By: Bonnie L. Grant, Certified Urban Agriculturist
Craft projects for kids are a must, especially in winter when the weather is cold. Making a paper garden can teach children about growing plants or simply produce a refrigerator worthy piece of art. Plus, a garden out of paper is only limited by materials and imagination, so keep plenty of paint, yarn, glue, and other art supplies on hand.
Most parents are already brainstorming craft projects by late summer. You will need plenty of supplies and ideas to keep antsy little ones busy. Much of what you need can easily be saved, like acorns, twigs, pressed flowers, popsicle sticks, and anything else.
Paper flower crafts may also need colored construction paper and paper plates. Paper garden crafts could feature paper plants or simply cut outs from seed catalogs or magazines. Make sure you save up any items you envision for entertaining the kiddos.

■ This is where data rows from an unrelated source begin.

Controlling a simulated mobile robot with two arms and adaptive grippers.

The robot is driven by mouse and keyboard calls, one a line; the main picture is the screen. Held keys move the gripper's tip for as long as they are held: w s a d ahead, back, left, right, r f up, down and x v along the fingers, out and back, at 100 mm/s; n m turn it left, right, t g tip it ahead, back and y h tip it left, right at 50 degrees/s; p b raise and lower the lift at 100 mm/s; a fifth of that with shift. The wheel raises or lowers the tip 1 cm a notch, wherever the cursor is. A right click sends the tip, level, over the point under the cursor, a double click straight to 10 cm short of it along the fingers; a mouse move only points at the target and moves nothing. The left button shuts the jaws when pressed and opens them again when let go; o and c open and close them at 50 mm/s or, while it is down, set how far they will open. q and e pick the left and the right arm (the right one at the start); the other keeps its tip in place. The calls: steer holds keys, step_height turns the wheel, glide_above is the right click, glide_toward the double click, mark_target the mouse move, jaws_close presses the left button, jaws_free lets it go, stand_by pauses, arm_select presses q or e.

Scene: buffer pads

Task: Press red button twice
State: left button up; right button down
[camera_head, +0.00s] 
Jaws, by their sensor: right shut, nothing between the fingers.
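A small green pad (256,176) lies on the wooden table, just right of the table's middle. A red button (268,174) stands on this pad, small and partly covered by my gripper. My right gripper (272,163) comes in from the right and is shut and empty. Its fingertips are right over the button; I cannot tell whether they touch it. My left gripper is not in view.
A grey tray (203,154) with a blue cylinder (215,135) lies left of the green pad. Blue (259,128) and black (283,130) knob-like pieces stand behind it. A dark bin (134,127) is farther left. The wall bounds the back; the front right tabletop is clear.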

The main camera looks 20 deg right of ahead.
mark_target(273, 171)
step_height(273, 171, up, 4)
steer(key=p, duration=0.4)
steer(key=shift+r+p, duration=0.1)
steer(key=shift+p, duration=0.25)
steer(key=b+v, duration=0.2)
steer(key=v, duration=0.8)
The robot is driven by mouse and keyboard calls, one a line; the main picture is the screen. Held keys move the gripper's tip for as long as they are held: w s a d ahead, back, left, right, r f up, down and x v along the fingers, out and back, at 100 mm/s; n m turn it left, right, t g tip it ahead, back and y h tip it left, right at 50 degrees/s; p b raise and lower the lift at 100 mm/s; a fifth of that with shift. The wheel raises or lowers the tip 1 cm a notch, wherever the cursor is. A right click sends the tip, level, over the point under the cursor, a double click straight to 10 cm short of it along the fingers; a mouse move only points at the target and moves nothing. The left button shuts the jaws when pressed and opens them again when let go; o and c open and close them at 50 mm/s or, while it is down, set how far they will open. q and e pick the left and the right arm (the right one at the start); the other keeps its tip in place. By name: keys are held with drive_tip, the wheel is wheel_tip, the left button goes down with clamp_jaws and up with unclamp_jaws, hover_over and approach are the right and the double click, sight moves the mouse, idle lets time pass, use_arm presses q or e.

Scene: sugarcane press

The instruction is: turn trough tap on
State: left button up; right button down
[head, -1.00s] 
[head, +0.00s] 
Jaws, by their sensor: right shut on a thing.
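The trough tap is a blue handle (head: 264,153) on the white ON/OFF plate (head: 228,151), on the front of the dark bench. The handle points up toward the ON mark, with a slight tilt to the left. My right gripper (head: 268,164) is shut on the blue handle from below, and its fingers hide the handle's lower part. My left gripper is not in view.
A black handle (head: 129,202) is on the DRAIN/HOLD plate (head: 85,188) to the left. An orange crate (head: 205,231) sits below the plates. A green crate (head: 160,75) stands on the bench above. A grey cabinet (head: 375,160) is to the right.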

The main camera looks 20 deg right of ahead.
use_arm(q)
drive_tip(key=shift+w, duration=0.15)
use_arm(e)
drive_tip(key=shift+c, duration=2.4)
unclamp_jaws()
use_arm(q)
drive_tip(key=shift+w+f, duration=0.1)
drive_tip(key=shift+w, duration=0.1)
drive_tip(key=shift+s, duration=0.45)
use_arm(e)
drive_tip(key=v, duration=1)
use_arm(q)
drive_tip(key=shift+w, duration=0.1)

Depending on how old children are, you can go with more complex paper garden crafts or keep it simple to a kindergarten level (or younger with assistance). The least dangerous (meaning scissors, although there are child safety versions available for use) is to use kid friendly glue and keep a stock of fun décor items.
Children can glue on their chosen plant and flower parts to a paper plate. String twine through a couple of holes a parent makes and hang the work of art for all to see. Have them paint or color the plate before adding 3D décor. The backing will add to the effect and is part of the fun of making a garden out of paper.
Flowers can be cut out of construction paper, made out of cardboard, or use buttons glued to the plate and petals are colored in. Even flower stickers should be pressed into use. Artificial flowers are another great option.
Craft or popsicle sticks make great stems, as does floral wire or real twigs from outdoors. Artificial Easter grass makes a great foil for the brightly colored flowers. Bigger kids may choose to cut out flower designs and glue them onto the surface.
Multiple colors of paper and different shapes make exotic, bright flowers. Use this time to teach kids about different common flowers, such as pansies, sunflowers, and lilies.
Paper plants of all sorts can be part of the garden. A fun way to get children in on planning the paper garden is to cut out pictures of veggies from a seed catalog. Select what you want to plant in spring with kid’s input.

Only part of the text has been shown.